OLDSMAR — Clayton Miller loved to gab with strangers, so every Saturday was special. That's when he manned a booth at the Oldsmar Flea Market, wearing slacks and a pullover shirt, and red, white and blue suspenders.
He sharpened blades for customers or sold them cheap tools. If they didn't have any money, he worked out a trade.
The self-employed dental supplies dealer retired to Crystal Beach around 1990 and quickly filled his home with objects most people would find useless, from wood scraps to chandeliers.
"He had a rubber business stamp from the 1940s," said nephew Bridd Bone. "He had envelopes. He had Scotch tape so old you couldn't use it anymore."
Every once in a while, he would move all of the clutter from one side of a bulging backyard shed to the other. "It gave him something to do," said Bone, 65. "Besides, he could figure out what he had."
Mr. Miller, who spent his life making or moving merchandise, died Sept. 21 in a nursing home. He was 93.
His telephone greeting rose upward on the second syllable: "Hellooo?"
"I've seen everything," he liked to tell people. "I've been to two county fairs and one state fair."
The Easton, Pa., native also had been working since age 14, when his father died of a heart attack. He did odd jobs and played the drums when bandleader Les Brown came to town. He even played semiprofessional football.
Mr. Miller learned the dentistry business in the Navy. He worked as a salesman for Johnson & Johnson in Easton, then moved to Houston and sold diamond drill bits to dentists.

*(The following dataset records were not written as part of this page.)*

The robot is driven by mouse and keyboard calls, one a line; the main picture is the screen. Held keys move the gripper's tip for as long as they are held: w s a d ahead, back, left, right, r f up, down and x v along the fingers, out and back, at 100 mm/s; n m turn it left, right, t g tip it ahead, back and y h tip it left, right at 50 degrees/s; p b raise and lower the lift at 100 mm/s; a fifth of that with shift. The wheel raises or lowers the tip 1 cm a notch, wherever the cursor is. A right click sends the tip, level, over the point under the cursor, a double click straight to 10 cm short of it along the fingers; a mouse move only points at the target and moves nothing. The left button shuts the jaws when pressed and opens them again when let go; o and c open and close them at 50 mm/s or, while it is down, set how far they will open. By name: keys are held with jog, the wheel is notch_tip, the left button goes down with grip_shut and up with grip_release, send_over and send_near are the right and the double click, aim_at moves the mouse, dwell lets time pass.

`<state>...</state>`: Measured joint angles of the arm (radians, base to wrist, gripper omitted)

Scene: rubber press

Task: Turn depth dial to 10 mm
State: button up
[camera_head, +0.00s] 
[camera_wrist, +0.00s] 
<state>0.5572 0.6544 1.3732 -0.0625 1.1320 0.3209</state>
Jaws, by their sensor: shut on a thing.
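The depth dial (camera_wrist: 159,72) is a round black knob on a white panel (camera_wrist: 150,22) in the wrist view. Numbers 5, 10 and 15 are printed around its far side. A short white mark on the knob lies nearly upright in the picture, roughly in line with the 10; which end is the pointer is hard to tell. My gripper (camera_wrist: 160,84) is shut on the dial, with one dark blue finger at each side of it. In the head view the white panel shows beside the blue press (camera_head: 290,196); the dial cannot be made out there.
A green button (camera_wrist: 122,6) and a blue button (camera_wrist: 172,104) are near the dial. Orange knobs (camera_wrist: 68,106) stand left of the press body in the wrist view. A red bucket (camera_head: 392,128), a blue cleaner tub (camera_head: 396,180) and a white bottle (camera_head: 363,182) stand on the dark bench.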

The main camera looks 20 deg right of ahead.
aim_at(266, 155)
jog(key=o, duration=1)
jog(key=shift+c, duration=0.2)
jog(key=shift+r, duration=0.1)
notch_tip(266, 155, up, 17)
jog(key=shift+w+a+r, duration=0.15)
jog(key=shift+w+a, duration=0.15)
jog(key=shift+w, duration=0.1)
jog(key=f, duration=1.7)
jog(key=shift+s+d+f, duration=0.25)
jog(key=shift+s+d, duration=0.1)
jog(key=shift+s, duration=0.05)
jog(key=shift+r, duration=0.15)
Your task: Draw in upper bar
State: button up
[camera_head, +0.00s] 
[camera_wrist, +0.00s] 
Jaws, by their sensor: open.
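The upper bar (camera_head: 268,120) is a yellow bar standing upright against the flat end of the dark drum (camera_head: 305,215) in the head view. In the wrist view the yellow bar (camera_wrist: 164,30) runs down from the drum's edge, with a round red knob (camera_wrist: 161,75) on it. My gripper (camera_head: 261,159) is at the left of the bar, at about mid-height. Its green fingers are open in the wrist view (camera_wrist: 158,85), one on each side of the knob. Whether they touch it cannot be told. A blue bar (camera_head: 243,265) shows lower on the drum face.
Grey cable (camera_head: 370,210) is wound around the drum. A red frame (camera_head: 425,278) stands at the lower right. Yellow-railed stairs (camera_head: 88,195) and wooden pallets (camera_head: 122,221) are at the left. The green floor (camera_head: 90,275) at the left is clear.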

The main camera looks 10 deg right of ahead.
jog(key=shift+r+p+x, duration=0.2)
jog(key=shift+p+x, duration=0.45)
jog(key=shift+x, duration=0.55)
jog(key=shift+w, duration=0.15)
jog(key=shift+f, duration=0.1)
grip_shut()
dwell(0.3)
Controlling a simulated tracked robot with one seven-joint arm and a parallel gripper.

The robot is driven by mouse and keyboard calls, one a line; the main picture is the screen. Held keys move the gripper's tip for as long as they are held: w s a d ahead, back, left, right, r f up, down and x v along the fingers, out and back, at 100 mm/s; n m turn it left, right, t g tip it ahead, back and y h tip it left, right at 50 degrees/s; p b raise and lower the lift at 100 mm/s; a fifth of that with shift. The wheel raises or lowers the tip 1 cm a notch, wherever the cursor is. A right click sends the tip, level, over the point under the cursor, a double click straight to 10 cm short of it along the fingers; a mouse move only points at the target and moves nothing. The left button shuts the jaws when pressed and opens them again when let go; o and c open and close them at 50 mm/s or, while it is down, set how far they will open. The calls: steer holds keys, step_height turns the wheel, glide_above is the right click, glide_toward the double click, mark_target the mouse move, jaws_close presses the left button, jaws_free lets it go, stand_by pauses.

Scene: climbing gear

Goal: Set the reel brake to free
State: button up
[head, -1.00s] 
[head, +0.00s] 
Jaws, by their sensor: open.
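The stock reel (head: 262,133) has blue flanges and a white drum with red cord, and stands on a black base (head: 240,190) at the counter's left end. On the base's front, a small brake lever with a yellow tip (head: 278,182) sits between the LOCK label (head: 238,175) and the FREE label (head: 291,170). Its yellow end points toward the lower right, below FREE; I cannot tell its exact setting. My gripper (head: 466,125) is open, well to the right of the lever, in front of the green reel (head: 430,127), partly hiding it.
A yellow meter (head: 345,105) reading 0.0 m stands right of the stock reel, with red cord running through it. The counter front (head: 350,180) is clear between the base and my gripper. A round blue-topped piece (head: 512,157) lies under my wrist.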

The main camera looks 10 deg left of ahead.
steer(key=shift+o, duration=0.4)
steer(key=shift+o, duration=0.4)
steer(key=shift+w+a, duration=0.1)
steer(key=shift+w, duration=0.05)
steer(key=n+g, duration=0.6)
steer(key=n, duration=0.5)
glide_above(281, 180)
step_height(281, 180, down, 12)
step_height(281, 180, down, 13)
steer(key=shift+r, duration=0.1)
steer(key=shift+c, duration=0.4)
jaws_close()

He went to Mexico to trade dental supplies for turquoise stones. He went to trade shows. He went to the altar five times.
"He traveled around a lot," said Beverly French, his only daughter. "One thing leads to another."
On the road, he bought dental chairs, turquoise stones, tools. Once, he bought 1,000 women's half-slips.
He preferred to make things out of junk rather than throw it away. He made and sold wooden stools with a fold-out stepladder, and "redneck wind chimes" out of beer cans.
"He was the original horse trader," Bone said. The statement is certainly true.
Carolyn Gary, a former wife, watched him pull a trailer containing a mare and her foal into the driveway of their home in suburban Houston.
"I said, 'What in the world are we going to do with a mama horse and a baby horse?' " said Gary, 76.
The next day, Mr. Miller learned his postman owned some pasture land and struck a deal.